We asked our speakers at the ADBA R&D Forum (12-13 November, Gisborough Hall Hotel, North Yorkshire) to give us a quick snapshot on what they will be speaking about. Here are some of their responses:
Dr Mary Dimambro, Managing Director, Cambridge Eco Ltd
Novel uses for digestates: Brownfield sites and protected horticulture
Cambridge Eco is researching innovative uses for digestates in the UK. Mary’s presentation will focus on three WRAP funded feasibility studies to ascertain whether the use of digestates could be expanded to include novel markets, from both an agronomic and economic perspective:
1. Making energy from brownfield sites. Growing perennial plants suitable for anaerobic digestion on brownfield sites using digestate as a soil improver
2. Bark admixtures: Formulation and testing of novel organic growing media using quality digestates for the production of containerised plants
3. Use of digestates from anaerobic digestion as a liquid fertiliser in the commercial production of strawberries
Mary will be speaking at 13.20 on day one of the Forum (Tuesday, 12 November).
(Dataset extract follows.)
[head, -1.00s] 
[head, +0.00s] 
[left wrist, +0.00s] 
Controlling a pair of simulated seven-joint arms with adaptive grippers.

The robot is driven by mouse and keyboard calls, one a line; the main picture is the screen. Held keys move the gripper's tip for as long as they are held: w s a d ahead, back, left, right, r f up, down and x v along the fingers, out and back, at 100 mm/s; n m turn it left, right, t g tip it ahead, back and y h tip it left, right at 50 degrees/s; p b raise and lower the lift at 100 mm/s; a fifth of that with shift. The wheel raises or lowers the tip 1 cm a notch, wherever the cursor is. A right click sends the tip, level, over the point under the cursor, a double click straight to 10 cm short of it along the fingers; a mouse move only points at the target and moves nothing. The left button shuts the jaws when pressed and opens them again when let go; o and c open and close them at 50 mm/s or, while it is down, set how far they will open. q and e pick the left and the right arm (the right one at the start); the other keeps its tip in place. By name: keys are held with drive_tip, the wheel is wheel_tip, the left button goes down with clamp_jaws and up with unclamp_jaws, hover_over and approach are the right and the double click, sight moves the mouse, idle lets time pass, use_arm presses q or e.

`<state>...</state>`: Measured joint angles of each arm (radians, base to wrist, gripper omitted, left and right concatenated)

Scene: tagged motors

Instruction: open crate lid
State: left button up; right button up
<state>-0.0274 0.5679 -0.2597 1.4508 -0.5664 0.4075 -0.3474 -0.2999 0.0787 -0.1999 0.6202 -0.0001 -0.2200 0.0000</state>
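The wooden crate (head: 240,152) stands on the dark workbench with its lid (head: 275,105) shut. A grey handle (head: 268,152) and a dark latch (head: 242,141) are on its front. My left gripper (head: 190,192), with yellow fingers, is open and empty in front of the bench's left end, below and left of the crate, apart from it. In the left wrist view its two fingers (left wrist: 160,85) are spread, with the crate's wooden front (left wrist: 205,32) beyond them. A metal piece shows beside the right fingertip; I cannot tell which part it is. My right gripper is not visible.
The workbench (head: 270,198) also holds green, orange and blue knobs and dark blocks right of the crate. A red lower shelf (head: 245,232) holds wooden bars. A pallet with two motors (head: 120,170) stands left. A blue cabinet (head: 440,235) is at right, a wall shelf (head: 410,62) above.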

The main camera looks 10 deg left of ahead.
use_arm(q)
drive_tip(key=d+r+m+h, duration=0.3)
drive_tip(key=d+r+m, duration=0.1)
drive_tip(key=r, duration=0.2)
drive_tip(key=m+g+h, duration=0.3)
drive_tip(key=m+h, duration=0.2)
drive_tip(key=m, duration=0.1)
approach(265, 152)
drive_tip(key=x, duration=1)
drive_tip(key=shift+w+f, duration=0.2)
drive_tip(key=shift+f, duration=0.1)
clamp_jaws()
Dr Sandra Esteves, Principal Lecturer/Director of the Wales Centre of Excellence for AD, University of South Wales
“I will present on the R&D work we are performing under the EU-IEE Biomethane Regions project which aims at demonstrations at full scale. The work includes R&D at AD plants operating on food wastes as well as sewage sludge. The work includes evaluations of the microbial profiling within the digesters influenced by the digester contents’ chemical matrices. The presentation will also include the role of active digester operation monitoring and management in order to drive microbial populations and increase biogas production.”
Sandra will be speaking at 13.50 on day one on the Forum (Tuesday, 12 November).
Dr James Browne, Agriculture Branch, Agri-Food and Biosciences Institute
The effects of length of storage time and storage temperature on biogas production from cattle slurry used as feedstock for anaerobic digestion
Anaerobic digestion (AD) of cattle slurry produces biogas and digestate (bio-fertiliser). In Ireland and the UK, slurries collected over winter from housed ruminant livestock comprise over 80% of the manure resource with potential as feedstock for AD. In these regions ruminants are normally outside grazing during the non-housed period (approximately 6 months) and there is no collection of excreta. Therefore, if cattle slurry is to be used as feedstock for year-round biogas production it must be stored for use during the non-housed period. Because there is little scientific information on the effects of storage temperature and storage time on the biogas yields of slurry a laboratory experiment was conducted to provide data on this. Storage at 90C over 26 weeks had little effect on biogas production. Storage at 200C lowered specific biogas production exponentially (74% reduction by week 26), but had little effect on N fractions in digestate.
James will be speaking at 12.00 on day one of the Forum (Tuesday, 12 November).
Dr David Styles, Lecturer in Life Cycle Assessment, Bangor University
Cattle feed or electricity? Life cycle assessment of biogas feedstock options on dairy farms
Expanded boundary life cycle assessment was applied to quantify environmental effects across plausible biogas scenarios for large- and average-sized UK dairy farms. Under default settings, biogas derived from slurry-only systems led to global warming potential (GWP) and abiotic resource depletion reductions of 14% and 67% for the large dairy farm, but eutrophication and acidification burden increases of 9% and 10%, respectively. Co-digestion of grass and maize did not further reduce net GHG emissions owing to additional concentrate feed required to maintain milk production. Marginal GWP changes per tonne of dry matter feedstock ranged from +93 kg CO2e for maize to –1971 kg CO2e for food waste. Conversion of an average-sized dairy farm to a beef-plus-biogas farm led to a GWP reduction of 30% assuming milk production shifted to an intensive dairy farm, but this reversed to a 13% GWP increase when possible iLUC associated with marginal concentrate feed production was accounted for.
David will be speaking at 14.20 on day one of the Forum (Tuesday, 12 November).